We expect to see continued growth in investments in Asia in the renewables space, with Southeast Asia in particular becoming a popular choice in part due to some countries in the region, for example, Vietnam, seeking to implement clearer rules and regulations and encouraging investment alongside established local partners in the sector. Taiwan is also seeing significant inbound investment in its offshore windfarm projects and we anticipate similar trends developing in countries in Southeast Asia as legal frameworks are put in place.
The market is also seeing continued overseas direct investment by Japanese corporates, and the general global push towards decarbonisation is being seen in Asia as well, including in the form of nickel deposit related investments in Indonesia with such deposits being used in the electric vehicle supply chain.

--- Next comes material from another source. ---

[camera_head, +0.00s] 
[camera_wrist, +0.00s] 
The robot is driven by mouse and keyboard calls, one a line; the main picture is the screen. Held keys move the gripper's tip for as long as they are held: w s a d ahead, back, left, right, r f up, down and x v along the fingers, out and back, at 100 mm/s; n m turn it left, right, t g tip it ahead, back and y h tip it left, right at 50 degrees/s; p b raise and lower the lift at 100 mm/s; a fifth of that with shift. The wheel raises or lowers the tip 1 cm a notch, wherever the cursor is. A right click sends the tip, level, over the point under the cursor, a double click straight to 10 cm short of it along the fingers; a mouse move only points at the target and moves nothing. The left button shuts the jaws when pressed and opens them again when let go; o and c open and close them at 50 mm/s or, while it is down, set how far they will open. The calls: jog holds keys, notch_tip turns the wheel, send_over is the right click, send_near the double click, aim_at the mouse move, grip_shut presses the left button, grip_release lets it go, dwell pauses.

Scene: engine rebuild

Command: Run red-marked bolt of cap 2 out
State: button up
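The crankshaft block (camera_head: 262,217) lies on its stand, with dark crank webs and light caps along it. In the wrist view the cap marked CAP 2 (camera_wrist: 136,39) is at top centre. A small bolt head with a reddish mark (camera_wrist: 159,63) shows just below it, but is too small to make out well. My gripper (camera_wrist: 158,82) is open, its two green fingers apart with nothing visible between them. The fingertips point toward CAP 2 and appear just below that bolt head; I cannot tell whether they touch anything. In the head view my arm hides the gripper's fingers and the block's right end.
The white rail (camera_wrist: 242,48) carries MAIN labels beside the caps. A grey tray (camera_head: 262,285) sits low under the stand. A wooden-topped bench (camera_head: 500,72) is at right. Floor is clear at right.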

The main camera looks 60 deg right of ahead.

Importantly, Asia’s demographics present a significant opportunity for financial institutions and related businesses over the coming years – a burgeoning young middle-class is likely to look to increasing their levels of personal investments, and spending more on insurance and healthcare. Dealmakers may attempt to capitalise on this with investments into health and insurance related technology companies that are entering the market in many Asian countries.
Finally, a number of countries in Asia are focusing on ensuring that their economies have well-developed digital infrastructure in place, and we expect there to be significant growth in investments in this area as nations seek to future-proof their infrastructure and economies.